One of my often repeated experiences in Sudan and South Sudan over more than 20 years is that we have survived many very, very long sermons. And this is not a criticism as such - more an observation. From the African Churches in particular we hear the justification for such endurance: ‘that the length of the sermon is a measure of the love that the pastor has for his flock’. When hearing this explanation I have replied ‘we have exactly the same philosophy – it’s just that our priests show their love for their flocks so that they can get home for lunch the same day.’

I remember a very senior bishop in an African Church saying to me “You in the West, you brought us the Bible yet you do not follow its teaching” – this was particularly focussed on the controversial topic of same sex relationships – and such activities are of course an abiding anathema to many African cultures, I can understand that – survival of the species is much more in their consciousness. But I wonder how Richard Hooker would have considered this real and practical dilemma?
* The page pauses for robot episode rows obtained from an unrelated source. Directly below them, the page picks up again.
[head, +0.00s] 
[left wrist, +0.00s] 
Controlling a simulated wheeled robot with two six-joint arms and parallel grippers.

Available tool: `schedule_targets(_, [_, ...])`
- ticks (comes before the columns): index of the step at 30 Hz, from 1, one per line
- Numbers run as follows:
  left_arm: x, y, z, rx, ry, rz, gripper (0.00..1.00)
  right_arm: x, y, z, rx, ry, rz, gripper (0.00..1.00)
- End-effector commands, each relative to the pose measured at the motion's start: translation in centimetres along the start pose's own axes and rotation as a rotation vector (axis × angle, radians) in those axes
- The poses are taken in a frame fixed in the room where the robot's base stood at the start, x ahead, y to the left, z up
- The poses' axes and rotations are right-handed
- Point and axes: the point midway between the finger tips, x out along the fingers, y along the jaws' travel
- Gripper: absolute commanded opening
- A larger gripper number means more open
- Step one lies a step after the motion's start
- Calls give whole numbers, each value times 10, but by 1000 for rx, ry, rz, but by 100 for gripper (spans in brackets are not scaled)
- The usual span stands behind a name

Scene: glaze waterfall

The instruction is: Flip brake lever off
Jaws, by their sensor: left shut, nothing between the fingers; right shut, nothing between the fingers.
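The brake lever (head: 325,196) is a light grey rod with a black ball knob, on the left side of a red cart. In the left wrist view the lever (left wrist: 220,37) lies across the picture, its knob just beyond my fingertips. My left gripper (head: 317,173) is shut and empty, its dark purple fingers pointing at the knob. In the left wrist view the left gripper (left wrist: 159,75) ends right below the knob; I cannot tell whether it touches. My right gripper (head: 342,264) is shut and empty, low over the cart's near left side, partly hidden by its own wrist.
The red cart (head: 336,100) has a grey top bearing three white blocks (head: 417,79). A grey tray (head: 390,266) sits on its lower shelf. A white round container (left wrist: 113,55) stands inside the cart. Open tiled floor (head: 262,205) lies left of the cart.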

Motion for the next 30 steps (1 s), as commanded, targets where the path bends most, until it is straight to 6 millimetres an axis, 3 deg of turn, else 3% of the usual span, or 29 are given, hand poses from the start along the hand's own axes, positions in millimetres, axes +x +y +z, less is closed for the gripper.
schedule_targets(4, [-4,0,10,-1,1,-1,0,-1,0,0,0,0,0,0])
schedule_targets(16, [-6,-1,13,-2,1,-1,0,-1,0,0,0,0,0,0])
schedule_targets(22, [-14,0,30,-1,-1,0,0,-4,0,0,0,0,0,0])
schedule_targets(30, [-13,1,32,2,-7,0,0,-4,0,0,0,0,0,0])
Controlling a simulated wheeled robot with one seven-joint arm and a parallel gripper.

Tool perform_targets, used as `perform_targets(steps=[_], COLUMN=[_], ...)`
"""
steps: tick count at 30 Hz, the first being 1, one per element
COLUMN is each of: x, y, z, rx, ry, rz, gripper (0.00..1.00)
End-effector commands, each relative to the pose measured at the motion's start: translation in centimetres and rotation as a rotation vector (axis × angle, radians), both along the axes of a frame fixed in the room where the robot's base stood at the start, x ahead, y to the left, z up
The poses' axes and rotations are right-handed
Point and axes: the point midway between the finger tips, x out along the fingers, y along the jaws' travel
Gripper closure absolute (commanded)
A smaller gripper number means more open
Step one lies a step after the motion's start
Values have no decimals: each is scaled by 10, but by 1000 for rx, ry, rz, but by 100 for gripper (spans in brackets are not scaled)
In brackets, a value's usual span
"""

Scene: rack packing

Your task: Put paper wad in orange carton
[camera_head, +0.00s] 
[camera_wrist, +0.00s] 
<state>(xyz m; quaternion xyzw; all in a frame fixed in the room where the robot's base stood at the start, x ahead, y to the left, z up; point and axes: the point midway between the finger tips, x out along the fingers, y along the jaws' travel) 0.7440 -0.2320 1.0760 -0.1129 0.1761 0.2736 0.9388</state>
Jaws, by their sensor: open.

This particular bishop said to me that ‘this topic was more important than human rights’ – so where does one go from there? It is of course in part, a cultural as much as a moral issue – and this sermon is not the time to debate it, but I like to think that applying reason will help God’s unfailing love to us and all mankind.

I think our coronation service gets it right when the monarch is presented with a Bible with these words: ‘We present you with this book – the most valuable thing this world affords – Here is wisdom. This is the Royal Law. These are the lively oracles of God’. Today in our cathedral choir we use these same words when our choristers are ‘made up’ and presented with a Bible.

But, to answer the question posed four weeks ago by Canon Robert - I’d like to think that what the Reformation did for us – it gave us ‘reason’ – and so the pilgrim journey goes on.